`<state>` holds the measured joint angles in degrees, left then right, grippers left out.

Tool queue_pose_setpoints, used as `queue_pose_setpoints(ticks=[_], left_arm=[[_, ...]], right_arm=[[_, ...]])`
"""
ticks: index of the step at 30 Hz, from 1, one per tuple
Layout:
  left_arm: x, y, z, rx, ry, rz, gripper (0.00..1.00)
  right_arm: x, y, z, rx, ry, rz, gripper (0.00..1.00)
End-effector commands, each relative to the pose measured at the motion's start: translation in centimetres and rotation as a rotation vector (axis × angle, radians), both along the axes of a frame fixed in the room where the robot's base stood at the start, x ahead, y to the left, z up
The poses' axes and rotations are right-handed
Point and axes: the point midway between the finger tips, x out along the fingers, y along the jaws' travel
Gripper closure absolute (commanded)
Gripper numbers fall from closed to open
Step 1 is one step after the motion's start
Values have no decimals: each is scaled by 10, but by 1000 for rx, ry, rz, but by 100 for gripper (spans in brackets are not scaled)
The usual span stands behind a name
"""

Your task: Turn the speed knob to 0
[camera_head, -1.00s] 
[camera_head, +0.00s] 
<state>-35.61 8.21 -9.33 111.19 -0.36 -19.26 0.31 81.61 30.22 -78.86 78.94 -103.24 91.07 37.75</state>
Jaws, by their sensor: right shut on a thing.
* * * * * * *
* [Aim] Write the whole listing out again. Keep every line exactly as it is.

* [Result of this exercise]
`<state>` holds the measured joint angles in degrees, left then right, grippers left out.

Tool queue_pose_setpoints, used as `queue_pose_setpoints(ticks=[_], left_arm=[[_, ...]], right_arm=[[_, ...]])`
"""
ticks: index of the step at 30 Hz, from 1, one per tuple
Layout:
  left_arm: x, y, z, rx, ry, rz, gripper (0.00..1.00)
  right_arm: x, y, z, rx, ry, rz, gripper (0.00..1.00)
End-effector commands, each relative to the pose measured at the motion's start: translation in centimetres and rotation as a rotation vector (axis × angle, radians), both along the axes of a frame fixed in the room where the robot's base stood at the start, x ahead, y to the left, z up
The poses' axes and rotations are right-handed
Point and axes: the point midway between the finger tips, x out along the fingers, y along the jaws' travel
Gripper closure absolute (commanded)
Gripper numbers fall from closed to open
Step 1 is one step after the motion's start
Values have no decimals: each is scaled by 10, but by 1000 for rx, ry, rz, but by 100 for gripper (spans in brackets are not scaled)
The usual span stands behind a name
"""

Your task: Turn the speed knob to 0
[camera_head, -1.00s] 
[camera_head, +0.00s] 
<state>-35.61 8.21 -9.33 111.19 -0.36 -19.26 0.31 81.61 30.22 -78.86 78.94 -103.24 91.07 37.75</state>
Jaws, by their sensor: right shut on a thing.

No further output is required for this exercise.